= Short problem =
Which lines include the word "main"? Copy each of them.
** Start Supplied material **
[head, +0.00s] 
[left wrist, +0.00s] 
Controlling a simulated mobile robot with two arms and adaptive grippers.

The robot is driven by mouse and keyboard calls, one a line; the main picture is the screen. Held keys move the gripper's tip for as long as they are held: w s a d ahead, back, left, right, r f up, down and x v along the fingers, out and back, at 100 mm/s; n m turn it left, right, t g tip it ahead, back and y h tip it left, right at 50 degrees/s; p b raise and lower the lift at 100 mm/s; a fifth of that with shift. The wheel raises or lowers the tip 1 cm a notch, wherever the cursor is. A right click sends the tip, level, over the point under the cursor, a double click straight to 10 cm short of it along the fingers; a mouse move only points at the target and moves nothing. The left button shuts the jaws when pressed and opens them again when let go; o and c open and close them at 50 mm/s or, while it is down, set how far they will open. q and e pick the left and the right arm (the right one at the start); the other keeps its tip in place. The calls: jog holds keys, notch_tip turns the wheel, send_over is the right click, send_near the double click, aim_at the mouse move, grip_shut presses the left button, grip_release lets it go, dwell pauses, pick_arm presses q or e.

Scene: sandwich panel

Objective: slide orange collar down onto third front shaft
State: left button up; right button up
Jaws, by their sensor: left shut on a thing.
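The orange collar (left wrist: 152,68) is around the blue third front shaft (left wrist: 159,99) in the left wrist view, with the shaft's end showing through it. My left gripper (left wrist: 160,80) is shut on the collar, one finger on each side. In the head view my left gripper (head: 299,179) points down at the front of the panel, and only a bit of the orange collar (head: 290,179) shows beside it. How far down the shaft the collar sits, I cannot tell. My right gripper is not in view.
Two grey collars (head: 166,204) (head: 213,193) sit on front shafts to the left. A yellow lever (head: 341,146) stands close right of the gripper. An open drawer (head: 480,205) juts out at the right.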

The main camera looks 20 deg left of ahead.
** End Supplied material **
= Answer =
The robot is driven by mouse and keyboard calls, one a line; the main picture is the screen. Held keys move the gripper's tip for as long as they are held: w s a d ahead, back, left, right, r f up, down and x v along the fingers, out and back, at 100 mm/s; n m turn it left, right, t g tip it ahead, back and y h tip it left, right at 50 degrees/s; p b raise and lower the lift at 100 mm/s; a fifth of that with shift. The wheel raises or lowers the tip 1 cm a notch, wherever the cursor is. A right click sends the tip, level, over the point under the cursor, a double click straight to 10 cm short of it along the fingers; a mouse move only points at the target and moves nothing. The left button shuts the jaws when pressed and opens them again when let go; o and c open and close them at 50 mm/s or, while it is down, set how far they will open. q and e pick the left and the right arm (the right one at the start); the other keeps its tip in place. The calls: jog holds keys, notch_tip turns the wheel, send_over is the right click, send_near the double click, aim_at the mouse move, grip_shut presses the left button, grip_release lets it go, dwell pauses, pick_arm presses q or e.
The main camera looks 20 deg left of ahead.

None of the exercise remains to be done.